The determination of whether a person is in custody depends on how a “reasonable person in the suspect's situation would perceive his circumstances.” Yarborough v. Alvarado, 541 U.S. 652, 662 (2004). “[T]he initial determination of custody depends on the objective circumstances of the interrogation, not on the subjective views harbored by either the interrogating officers or the person being questioned.” Stansbury v. California, 511 U.S. 318, 323 (1994).
An objective reasonableness inquiry has two general components: (1) what were the circumstances surrounding the interrogation; and (2) given those circumstances, would a reasonable person have felt that they could terminate the questioning and leave. Thompson v. Keohane, 516 U.S. 99, 112 (1995); State v. Pomeroy, 713 So.2d 642, 645 (5th Cir. 1998). The Fifth Circuit identified four factors that are relevant to these inquiries: (1) the length of the encounter; (2) the location of the encounter; (3) the number of officers present; and (4) the element of surprise in the encounter. United States v. Fike, 82 F.3d 1315, 1324-25 (5th Cir. 1996).
At the time Officer Cavin questioned Defendant, there was no arrest or detention. No reasonable person could conclude that he was under arrest.
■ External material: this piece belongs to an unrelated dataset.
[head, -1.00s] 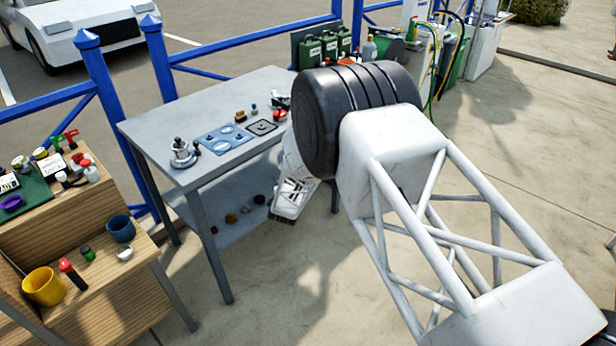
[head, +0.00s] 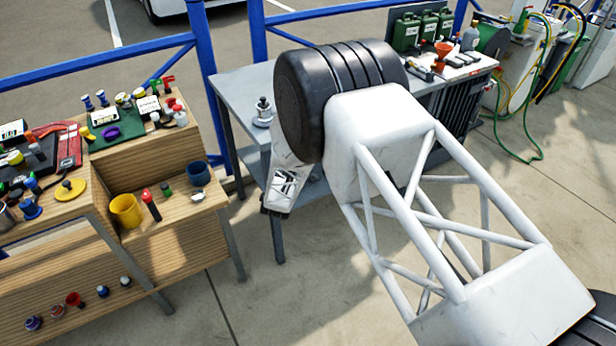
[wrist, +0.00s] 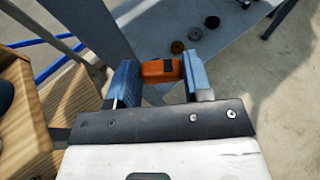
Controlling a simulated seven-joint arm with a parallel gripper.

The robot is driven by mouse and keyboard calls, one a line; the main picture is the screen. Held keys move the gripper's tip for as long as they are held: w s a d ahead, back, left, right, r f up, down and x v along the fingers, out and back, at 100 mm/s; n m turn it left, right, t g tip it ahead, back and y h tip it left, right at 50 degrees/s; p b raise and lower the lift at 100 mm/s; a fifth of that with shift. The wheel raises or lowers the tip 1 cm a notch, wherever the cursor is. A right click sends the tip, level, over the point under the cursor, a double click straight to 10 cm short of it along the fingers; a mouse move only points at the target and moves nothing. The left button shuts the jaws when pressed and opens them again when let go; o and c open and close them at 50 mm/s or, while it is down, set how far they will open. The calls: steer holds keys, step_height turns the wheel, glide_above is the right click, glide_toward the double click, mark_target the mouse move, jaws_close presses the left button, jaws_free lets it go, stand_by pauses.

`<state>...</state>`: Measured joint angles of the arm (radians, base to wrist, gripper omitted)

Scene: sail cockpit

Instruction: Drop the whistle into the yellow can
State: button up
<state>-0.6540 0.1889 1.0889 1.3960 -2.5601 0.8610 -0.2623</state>
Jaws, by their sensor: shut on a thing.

Pomeroy, 713 So.2d at 645.
Officer Cain's bodycam footage briefly depicted the initial discussion: Defendant sat on his bed while appearing to smoke a cigarette and Cavin stood across from him. Defendant and Cavin spoke for a few minutes alone as Cavin investigated an incident involving the Defendant and a firearm. The encounter was not unnecessarily lengthy, it occurred in Defendant's own bedroom, and his parole officer with whom he had an established rapport conducted the questioning. The questioning could not have engendered excess surprise. No factor leads the Court to find that the circumstances were such that Defendant was detained, arrested, or subjected to police custody during the initial discussion between Defendant and Officer Cavin. Fike, 82 F.3d at 1324-25.
Cavin only handcuffed Defendant after he had revealed the firearm and allowed Cavin to take possession of it. As such, Defendant made the inculpatory statements that he now seeks to suppress prior to his ultimate detention and arrest. Therefore, no actionable custodial interrogation took place and no Fifth Amendment violation occurred.
IV. Conclusion
For the foregoing reasons, the Defendant's Motion [ECF No. 26] shall be DENIED.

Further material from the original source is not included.